### Job:
Below are several entries. Transcribe exactly those lines that fall from the one with "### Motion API" through the one with "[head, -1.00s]", end lines included.

[Entries from a robot dataset]
+++

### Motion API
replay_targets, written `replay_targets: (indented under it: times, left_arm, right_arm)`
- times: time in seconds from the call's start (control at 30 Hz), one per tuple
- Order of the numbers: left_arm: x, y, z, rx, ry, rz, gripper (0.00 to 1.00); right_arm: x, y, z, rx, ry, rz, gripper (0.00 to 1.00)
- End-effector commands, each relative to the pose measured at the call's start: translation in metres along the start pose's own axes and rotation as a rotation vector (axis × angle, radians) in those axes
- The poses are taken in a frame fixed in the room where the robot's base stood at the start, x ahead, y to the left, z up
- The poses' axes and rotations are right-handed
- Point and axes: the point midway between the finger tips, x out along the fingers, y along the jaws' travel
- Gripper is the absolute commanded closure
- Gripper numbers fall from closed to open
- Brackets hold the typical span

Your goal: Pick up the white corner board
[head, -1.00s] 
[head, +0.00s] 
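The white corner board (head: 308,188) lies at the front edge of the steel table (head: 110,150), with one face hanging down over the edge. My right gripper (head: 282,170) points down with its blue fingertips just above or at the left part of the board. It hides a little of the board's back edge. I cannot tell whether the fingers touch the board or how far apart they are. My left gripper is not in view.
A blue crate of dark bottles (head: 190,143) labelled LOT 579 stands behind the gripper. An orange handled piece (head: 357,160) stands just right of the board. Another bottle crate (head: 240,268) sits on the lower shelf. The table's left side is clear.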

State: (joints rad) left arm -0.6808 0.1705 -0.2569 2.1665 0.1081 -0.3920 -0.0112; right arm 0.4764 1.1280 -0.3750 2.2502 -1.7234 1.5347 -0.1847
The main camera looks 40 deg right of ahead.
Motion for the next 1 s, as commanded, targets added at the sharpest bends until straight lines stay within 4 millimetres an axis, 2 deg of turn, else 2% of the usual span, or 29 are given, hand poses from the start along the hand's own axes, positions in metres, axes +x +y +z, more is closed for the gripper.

+++

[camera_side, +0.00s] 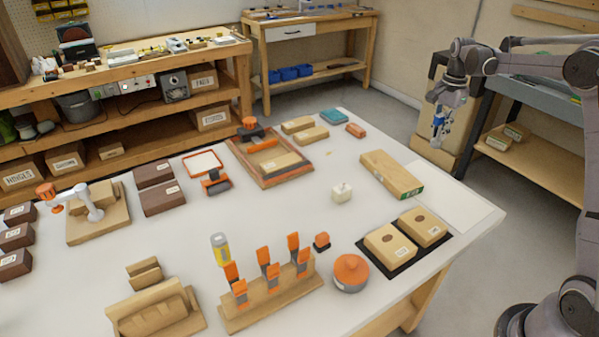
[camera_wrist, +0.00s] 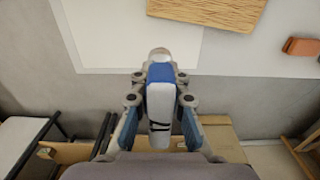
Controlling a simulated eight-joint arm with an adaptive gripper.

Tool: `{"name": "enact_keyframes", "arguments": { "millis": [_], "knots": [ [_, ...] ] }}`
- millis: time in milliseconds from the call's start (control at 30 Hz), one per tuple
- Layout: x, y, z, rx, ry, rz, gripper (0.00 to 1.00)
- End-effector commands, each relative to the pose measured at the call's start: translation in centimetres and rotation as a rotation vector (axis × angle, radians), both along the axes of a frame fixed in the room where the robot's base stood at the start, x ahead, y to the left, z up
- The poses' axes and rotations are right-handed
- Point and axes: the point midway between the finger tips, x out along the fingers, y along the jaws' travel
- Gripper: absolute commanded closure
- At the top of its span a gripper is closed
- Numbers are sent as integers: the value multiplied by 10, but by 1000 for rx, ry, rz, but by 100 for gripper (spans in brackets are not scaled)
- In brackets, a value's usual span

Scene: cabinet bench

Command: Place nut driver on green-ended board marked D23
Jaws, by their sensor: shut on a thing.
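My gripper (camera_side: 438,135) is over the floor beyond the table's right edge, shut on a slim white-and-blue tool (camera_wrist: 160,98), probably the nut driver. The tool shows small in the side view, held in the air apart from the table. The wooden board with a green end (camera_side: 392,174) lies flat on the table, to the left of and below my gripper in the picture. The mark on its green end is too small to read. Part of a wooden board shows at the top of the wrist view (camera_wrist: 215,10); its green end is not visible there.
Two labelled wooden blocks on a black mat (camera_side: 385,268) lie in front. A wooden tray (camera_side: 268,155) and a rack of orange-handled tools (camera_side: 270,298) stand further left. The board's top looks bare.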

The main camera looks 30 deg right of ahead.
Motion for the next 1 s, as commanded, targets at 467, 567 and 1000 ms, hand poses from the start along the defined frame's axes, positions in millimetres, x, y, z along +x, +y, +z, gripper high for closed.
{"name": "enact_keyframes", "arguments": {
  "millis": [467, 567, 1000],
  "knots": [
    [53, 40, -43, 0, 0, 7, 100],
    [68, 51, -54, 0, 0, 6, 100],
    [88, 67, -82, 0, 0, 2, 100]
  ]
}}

+++

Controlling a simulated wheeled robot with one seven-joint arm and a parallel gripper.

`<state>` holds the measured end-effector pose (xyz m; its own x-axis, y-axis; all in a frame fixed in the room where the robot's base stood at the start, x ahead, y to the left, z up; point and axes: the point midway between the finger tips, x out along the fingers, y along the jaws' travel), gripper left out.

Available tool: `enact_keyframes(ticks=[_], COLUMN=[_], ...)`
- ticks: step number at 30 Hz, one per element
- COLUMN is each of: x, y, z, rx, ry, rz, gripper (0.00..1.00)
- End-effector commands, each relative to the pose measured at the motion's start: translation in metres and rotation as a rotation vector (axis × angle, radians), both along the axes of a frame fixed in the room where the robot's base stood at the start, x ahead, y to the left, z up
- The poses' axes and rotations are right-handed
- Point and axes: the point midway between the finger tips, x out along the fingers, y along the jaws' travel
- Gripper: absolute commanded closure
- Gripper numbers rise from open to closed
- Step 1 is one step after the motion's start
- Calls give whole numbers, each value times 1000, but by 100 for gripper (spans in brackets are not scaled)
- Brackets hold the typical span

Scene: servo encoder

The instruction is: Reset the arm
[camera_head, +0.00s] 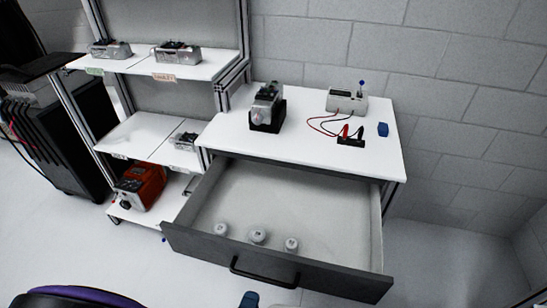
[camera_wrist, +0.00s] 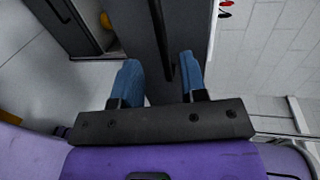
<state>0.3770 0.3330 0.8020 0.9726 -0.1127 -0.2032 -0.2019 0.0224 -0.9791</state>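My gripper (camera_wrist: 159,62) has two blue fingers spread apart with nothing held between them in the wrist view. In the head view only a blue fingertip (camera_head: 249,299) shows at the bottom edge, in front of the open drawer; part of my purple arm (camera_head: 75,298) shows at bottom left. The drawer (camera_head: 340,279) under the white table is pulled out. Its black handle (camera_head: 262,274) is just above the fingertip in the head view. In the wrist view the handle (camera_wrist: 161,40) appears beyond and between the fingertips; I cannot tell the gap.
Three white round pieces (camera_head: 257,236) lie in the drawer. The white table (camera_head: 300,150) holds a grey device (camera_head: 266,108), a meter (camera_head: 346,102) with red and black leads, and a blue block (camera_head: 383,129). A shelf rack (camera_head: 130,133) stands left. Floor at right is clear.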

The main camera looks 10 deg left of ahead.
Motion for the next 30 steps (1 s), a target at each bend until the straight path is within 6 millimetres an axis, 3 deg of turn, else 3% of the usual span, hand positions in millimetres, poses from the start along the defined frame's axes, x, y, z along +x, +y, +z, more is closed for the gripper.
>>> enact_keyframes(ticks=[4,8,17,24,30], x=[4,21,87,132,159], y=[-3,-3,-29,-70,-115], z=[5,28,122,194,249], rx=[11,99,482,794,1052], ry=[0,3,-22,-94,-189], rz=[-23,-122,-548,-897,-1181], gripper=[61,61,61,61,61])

+++

### Reply to the exercise:
### Motion API
replay_targets, written `replay_targets: (indented under it: times, left_arm, right_arm)`
- times: time in seconds from the call's start (control at 30 Hz), one per tuple
- Order of the numbers: left_arm: x, y, z, rx, ry, rz, gripper (0.00 to 1.00); right_arm: x, y, z, rx, ry, rz, gripper (0.00 to 1.00)
- End-effector commands, each relative to the pose measured at the call's start: translation in metres along the start pose's own axes and rotation as a rotation vector (axis × angle, radians) in those axes
- The poses are taken in a frame fixed in the room where the robot's base stood at the start, x ahead, y to the left, z up
- The poses' axes and rotations are right-handed
- Point and axes: the point midway between the finger tips, x out along the fingers, y along the jaws' travel
- Gripper is the absolute commanded closure
- Gripper numbers fall from closed to open
- Brackets hold the typical span

Your goal: Pick up the white corner board
[head, -1.00s] 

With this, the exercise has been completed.